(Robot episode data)
>> Begin

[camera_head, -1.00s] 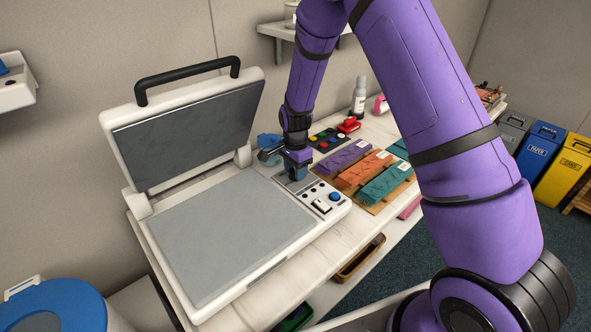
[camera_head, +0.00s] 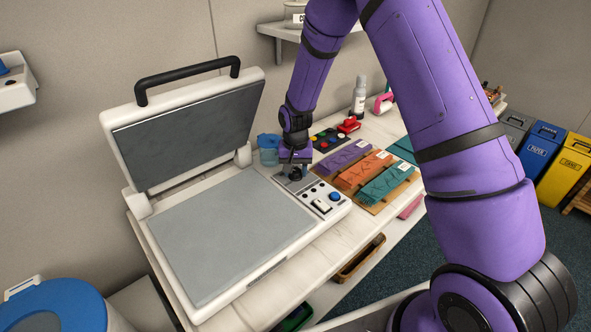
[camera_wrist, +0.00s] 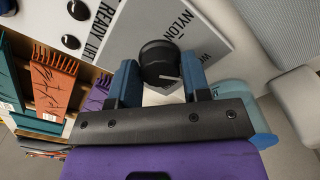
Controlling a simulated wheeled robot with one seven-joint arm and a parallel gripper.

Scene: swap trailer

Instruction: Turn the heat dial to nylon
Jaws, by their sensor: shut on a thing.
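The heat dial (camera_wrist: 158,60) is a round black knob on the press's pale control panel (camera_wrist: 120,40). In the wrist view it sits between the two blue fingers of my gripper (camera_wrist: 158,80), which is shut on it. A white pointer line shows on the dial, toward the right of the picture. The word NYLON (camera_wrist: 181,25) is printed beyond the dial. Another label, starting with W, is partly hidden by the right finger. In the head view my gripper (camera_head: 295,174) is down at the panel's back end and mostly hides the dial.
The heat press (camera_head: 235,222) stands open on the bench, its lid raised at left. A blue button (camera_head: 335,197) and a switch (camera_head: 321,206) sit near the dial. Purple, orange and teal fabric samples (camera_head: 388,184) lie on a board at right. A light-blue container (camera_head: 268,148) stands behind.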

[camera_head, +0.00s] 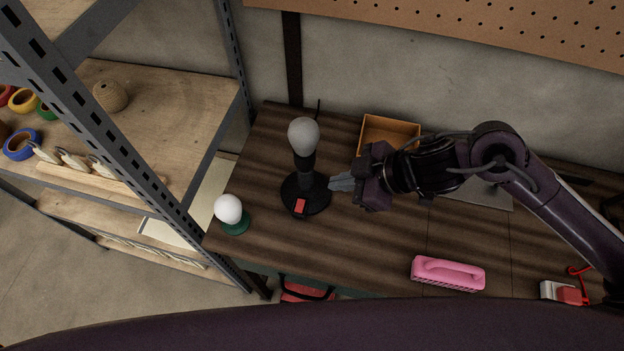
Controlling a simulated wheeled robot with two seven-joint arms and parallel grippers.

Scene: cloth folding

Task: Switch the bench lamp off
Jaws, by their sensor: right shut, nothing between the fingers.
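The bench lamp (304,139) stands upright on the workbench, with a grey bulb on a black stem. The bulb looks unlit. Its round black base (318,201) carries a red switch (300,206) at the front. My right gripper (332,184) reaches in from the right, shut and empty. Its fingertips are close beside the right edge of the lamp base; I cannot tell whether they touch it. My left gripper does not show.
A white ball on a green base (235,221) stands left of the lamp. An orange open box (364,137) is behind my right gripper. A pink brush (447,273) lies at the front of the dark wooden bench (330,250). A metal shelf (190,130) stands at left.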

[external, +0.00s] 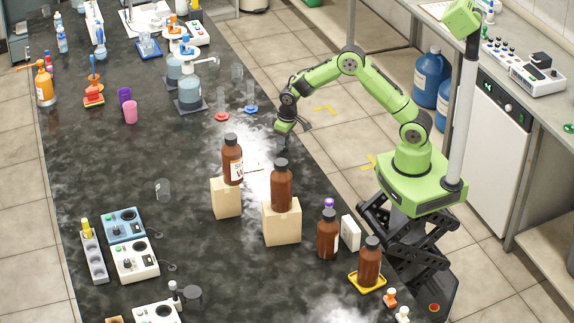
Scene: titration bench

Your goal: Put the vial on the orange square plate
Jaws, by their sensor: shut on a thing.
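My gripper (284,128) is above the right edge of the dark bench, behind the brown bottles on the wooden blocks. It is shut on a small thing, most likely the vial, but it is too small and dark here to make out. An orange-brown flat piece (115,320) is cut off at the bottom left edge; I cannot tell whether it is the orange square plate. A yellow plate (355,284) at the bench's near right bears a brown bottle (369,262). An orange-red stand (93,99) is at the far left.
Brown bottles stand on two wooden blocks (227,201) (282,226) near my gripper. Another brown bottle (327,238) and a white box (350,233) stand at right. Clear cylinders with red (222,117) and blue (250,109) bases stand beyond. The bench's left middle is mostly clear.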

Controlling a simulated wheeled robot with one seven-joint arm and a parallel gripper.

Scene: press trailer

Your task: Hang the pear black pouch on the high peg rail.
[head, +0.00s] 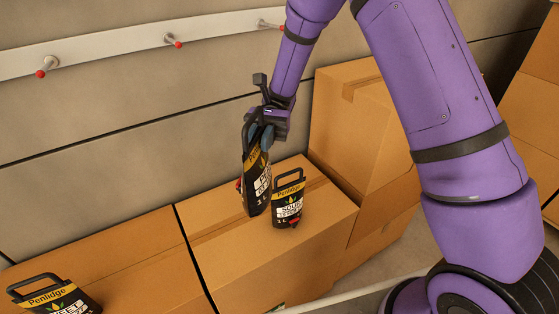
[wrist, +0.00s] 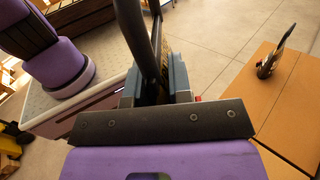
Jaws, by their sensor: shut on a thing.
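The pear black pouch (head: 256,180) is upright and slightly tilted, with a black loop handle, a yellow Penlidge band and a label starting "PE", the rest partly hidden. My gripper (head: 262,136) is shut on its upper part, just below the handle. Whether its bottom touches the box below cannot be told. In the wrist view the pouch's handle (wrist: 133,38) rises close to the camera between my gripper's fingers (wrist: 156,86). The high peg rail (head: 110,52) runs along the wall above and left, with red-tipped pegs (head: 172,41) that look empty.
A similar pouch labelled "SOUR" (head: 288,207) stands on the cardboard box (head: 325,213) just right of the held one. A "SWEET" pouch (head: 55,298) is at lower left. A taller box (head: 360,120) stands right of my gripper. The wall before the rail is clear.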

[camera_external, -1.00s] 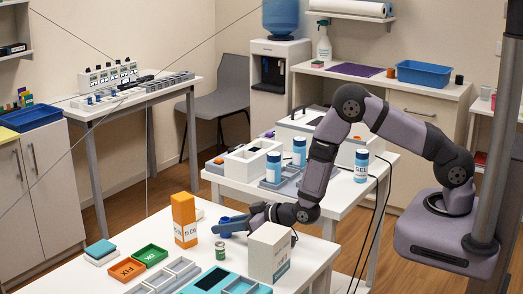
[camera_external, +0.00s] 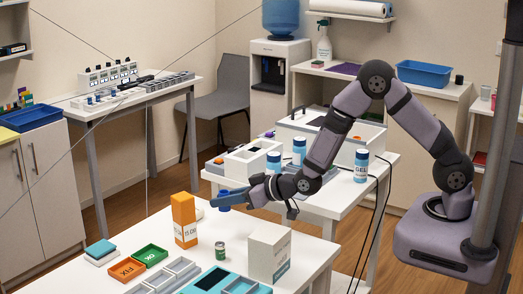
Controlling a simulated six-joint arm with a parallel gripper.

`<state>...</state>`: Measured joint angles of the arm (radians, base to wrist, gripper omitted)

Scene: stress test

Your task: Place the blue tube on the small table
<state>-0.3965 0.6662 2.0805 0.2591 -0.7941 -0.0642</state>
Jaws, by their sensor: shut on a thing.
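My gripper (camera_external: 226,197) is shut on a small dark-blue piece, which I take to be the blue tube (camera_external: 224,208). The tube hangs just under the blue-grey fingers, above the far edge of the front white table (camera_external: 120,272); the fingers hide its upper part. Behind is a small white table (camera_external: 335,207) bearing bottles and boxes. Another narrow white table (camera_external: 97,112) with racks stands at the back left. I cannot tell which one the task means.
An orange box (camera_external: 184,220), a white carton (camera_external: 269,252) and a green jar (camera_external: 220,250) stand near below my gripper. Blue-capped bottles (camera_external: 361,165) and a white open box (camera_external: 247,163) stand on the table behind. Trays fill the front table's near part.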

>> End

Pick out the lines above that hold the string "Scene" and show them.

_Result for this exercise_.
Scene: swap trailer
Scene: cloth folding
Scene: titration bench
Scene: press trailer
Scene: stress test

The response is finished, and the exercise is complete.